Project NICE, which stands for National Inmates’ Community Endeavors, is a work program which aims to rehabilitate inmates by giving them job skills while providing free labor for the state.

Hodgson’s proposal to use Bristol inmates to build the wall was called “the debut of Project NICE” on the Bristol County Sheriff's Department’s Facebook page, which also stated it would greatly expand the program to a national level “with the cooperation of Sheriff’s Offices across the country, who would also send inmate workers.”

A lot of the sheriffs across the nation want to use this resource,” Hodgson said, according to the Boston Herald. “This is a chance for us to save taxpayers’ money. It’s long overdue.

The ACLU responded to Hodgson with a letter on Thursday, requesting materials related to Project NICE, including “All records supporting the claim that you can think of no other project, aside from having Massachusetts inmates travel to southern states to build a wall, that would have a more positive impact on the inmates and on our country.”

"It’s most likely unconstitutional." ACLU’s Laura Rótolo, told the Boston Globe. “The idea of using modern-day slave labor to send people thousands of miles away from their Massachusetts home to build a wall to keep out other vulnerable populations, it’s just preposterous,” 

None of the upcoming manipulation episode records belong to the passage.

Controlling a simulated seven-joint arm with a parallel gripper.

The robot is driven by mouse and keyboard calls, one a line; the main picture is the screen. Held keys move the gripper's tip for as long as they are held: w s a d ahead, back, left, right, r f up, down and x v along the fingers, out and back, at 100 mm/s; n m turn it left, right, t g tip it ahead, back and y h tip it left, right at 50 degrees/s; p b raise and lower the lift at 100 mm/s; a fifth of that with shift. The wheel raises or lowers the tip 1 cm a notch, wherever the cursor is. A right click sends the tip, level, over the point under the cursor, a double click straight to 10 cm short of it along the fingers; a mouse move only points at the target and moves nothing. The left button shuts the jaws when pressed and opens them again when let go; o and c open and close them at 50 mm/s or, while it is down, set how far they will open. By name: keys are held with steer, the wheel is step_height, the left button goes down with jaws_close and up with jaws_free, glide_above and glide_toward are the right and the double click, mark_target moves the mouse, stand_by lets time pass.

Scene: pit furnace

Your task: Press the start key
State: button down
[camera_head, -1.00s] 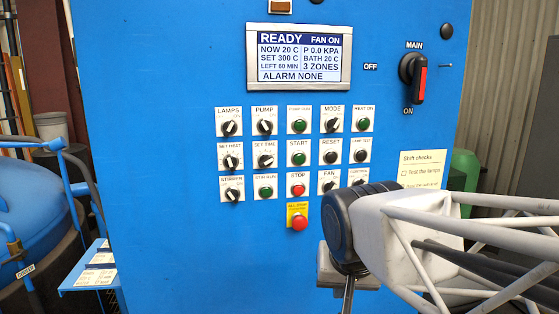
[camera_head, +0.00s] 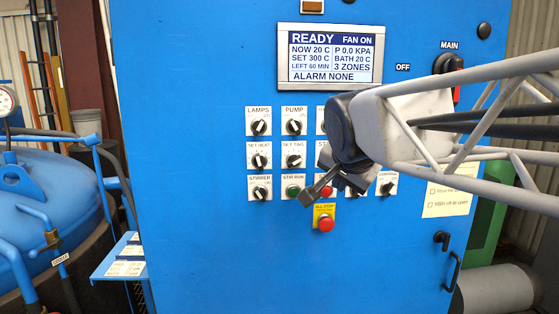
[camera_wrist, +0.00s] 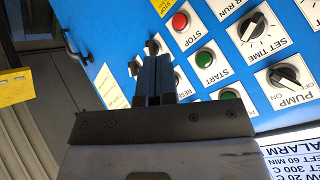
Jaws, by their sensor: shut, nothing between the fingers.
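The start key is a round green button (camera_wrist: 204,58) on a white plate marked START, on the blue panel in the wrist view. In the head view my arm hides the button, and only the left edge of its plate (camera_head: 320,147) shows. My gripper (camera_head: 308,196) is shut and empty, in front of the lower key rows in the head view. In the wrist view its closed dark fingers (camera_wrist: 153,60) appear to the left of the start key; I cannot tell how far they are from the panel.
The red stop button (camera_wrist: 179,21) adjoins the start key. A red all-stop button (camera_head: 325,224) sits below on a yellow plate. Knobs for set time (camera_wrist: 258,25) and pump (camera_wrist: 285,75) stick out nearby. The display (camera_head: 329,55) reads READY.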

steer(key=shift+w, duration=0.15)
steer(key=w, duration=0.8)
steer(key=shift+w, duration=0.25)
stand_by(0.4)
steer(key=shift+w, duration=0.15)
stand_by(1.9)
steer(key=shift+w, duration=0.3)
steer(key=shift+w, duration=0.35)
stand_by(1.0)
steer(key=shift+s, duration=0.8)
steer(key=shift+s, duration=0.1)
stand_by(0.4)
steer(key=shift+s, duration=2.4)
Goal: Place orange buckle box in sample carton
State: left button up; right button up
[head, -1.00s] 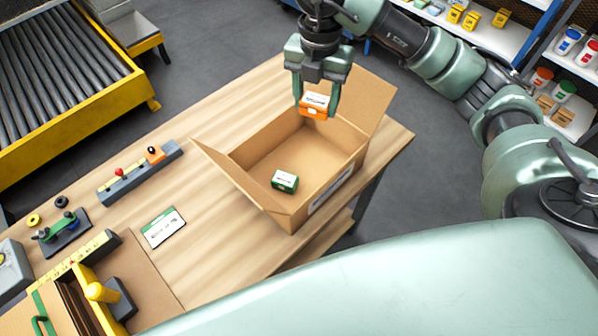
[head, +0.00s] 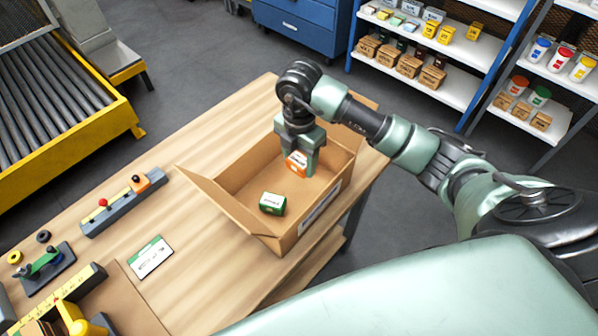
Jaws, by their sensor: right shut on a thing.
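The sample carton (head: 230,221) is an open brown cardboard box on the wooden table, with its flaps spread outward. My right gripper (head: 297,163) reaches down inside the carton, towards its far end. It is shut on the orange buckle box (head: 297,164), a small orange box with a white label. I cannot tell whether the orange box touches the carton floor. A green and white box (head: 272,203) lies on the carton floor, nearer the front. My left gripper is not in view.
The wooden table (head: 190,285) also holds a grey rail with knobs (head: 122,203), a green and white card (head: 150,257) and a yellow measuring strip (head: 60,300). A roller conveyor (head: 60,110) stands at the left. Stocked shelves (head: 440,50) stand behind.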

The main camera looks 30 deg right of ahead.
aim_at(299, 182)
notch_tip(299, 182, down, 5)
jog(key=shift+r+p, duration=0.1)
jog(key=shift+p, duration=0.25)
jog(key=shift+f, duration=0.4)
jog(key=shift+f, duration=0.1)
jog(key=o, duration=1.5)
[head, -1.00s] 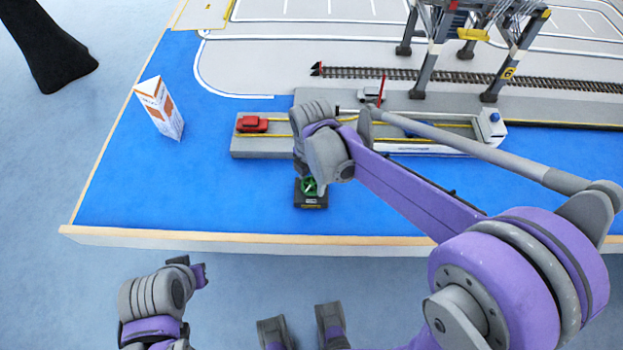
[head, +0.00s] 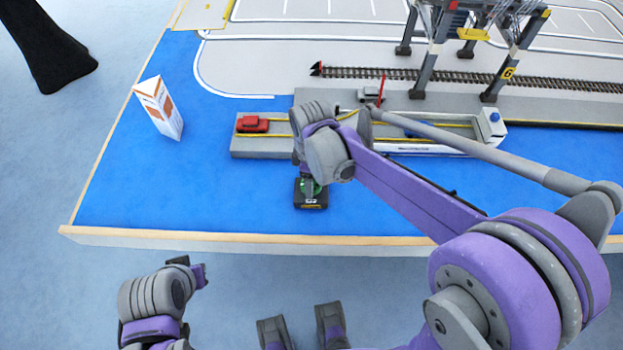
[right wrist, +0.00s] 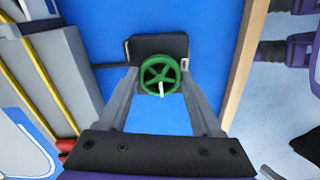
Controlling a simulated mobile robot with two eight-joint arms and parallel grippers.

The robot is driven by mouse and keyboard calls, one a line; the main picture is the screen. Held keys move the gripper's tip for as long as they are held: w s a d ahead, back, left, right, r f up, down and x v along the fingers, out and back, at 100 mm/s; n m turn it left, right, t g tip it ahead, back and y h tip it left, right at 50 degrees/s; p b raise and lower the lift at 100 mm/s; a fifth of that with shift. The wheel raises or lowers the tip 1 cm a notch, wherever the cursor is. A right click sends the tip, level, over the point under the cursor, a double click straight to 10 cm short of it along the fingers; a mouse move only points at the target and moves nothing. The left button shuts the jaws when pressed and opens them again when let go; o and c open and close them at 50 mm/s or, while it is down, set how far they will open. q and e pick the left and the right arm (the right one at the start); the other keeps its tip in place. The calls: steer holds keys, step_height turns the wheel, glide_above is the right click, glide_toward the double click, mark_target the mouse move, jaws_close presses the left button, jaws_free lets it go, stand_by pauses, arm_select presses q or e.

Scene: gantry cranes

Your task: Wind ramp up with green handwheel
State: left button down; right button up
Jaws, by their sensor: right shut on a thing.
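The green handwheel (right wrist: 149,77) sits on a small black box (right wrist: 160,46) on the blue surface. A short white mark shows at the wheel's lower edge in the right wrist view. My right gripper (right wrist: 160,73) is shut on the wheel, one finger at each side. In the head view its wrist partly covers the wheel and the box (head: 311,202). My left gripper (head: 198,275) hangs low in front of the table, away from the wheel; its jaw opening is unclear. A ramp cannot be made out clearly; my right arm hides the middle of the grey quay (head: 262,145).
A red car (head: 252,124) stands on the quay. A white ferry-like vessel (head: 490,128) lies to the right behind my arm. A white and orange carton (head: 160,108) stands at left. A gantry crane (head: 500,75) stands at the back. Blue surface is clear left of the box.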

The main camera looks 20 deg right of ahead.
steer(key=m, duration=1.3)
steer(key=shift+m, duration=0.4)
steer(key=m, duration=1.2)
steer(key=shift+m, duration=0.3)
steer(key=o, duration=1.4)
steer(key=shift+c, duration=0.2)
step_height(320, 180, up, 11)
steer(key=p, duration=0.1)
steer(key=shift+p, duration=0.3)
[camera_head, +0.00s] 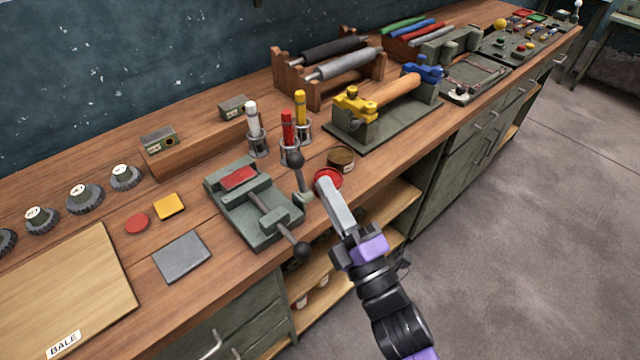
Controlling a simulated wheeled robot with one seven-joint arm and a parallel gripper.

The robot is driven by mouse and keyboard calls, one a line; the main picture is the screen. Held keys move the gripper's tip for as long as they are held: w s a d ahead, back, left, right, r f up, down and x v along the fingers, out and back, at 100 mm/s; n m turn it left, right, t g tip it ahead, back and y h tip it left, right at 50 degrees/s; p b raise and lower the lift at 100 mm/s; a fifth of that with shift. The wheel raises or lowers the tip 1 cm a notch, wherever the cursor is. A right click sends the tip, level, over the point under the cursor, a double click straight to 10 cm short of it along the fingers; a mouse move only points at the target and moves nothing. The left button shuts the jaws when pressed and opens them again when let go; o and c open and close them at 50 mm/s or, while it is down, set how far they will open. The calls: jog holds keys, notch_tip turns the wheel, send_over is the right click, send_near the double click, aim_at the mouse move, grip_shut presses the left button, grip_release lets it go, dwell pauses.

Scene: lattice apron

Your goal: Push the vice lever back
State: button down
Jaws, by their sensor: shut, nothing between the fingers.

If Sheriff Hodgson follows through on this gimmick, the ACLU of Massachusetts is prepared to use every tool in our toolbox, including litigation, to stop him,” she added. 

Jonathan Darling, a spokesman for the Bristol County Sheriff’s Office, told the Washington Post that only volunteers would be sent to the border.

We would never force them to do it,” Darling said, adding that inmates who volunteered for Project NICE would receive reduced sentences and vocational skills they can use once they are released.

Although Hodgson did not specify who would pay for the transportation, housing, and security for the inmates on the southern border, Darling told reporters that the sheriff is hoping to team up with FEMA and use federal funds to cover the costs.

When asked if he had asked Governor Charlie Baker (R) about the idea, Hodgson said on Boston Herald Radio that he had not yet talked to the governor.

I did see a comment by a spokesperson today about the importance of making sure we focus on -- here in Massachusetts, which I agree with the governor on, we want to do that. We don’t want to sacrifice projects here, but this national initiative is still something that will happen with the national sheriffs not just indigenous to Massachusetts,” he said.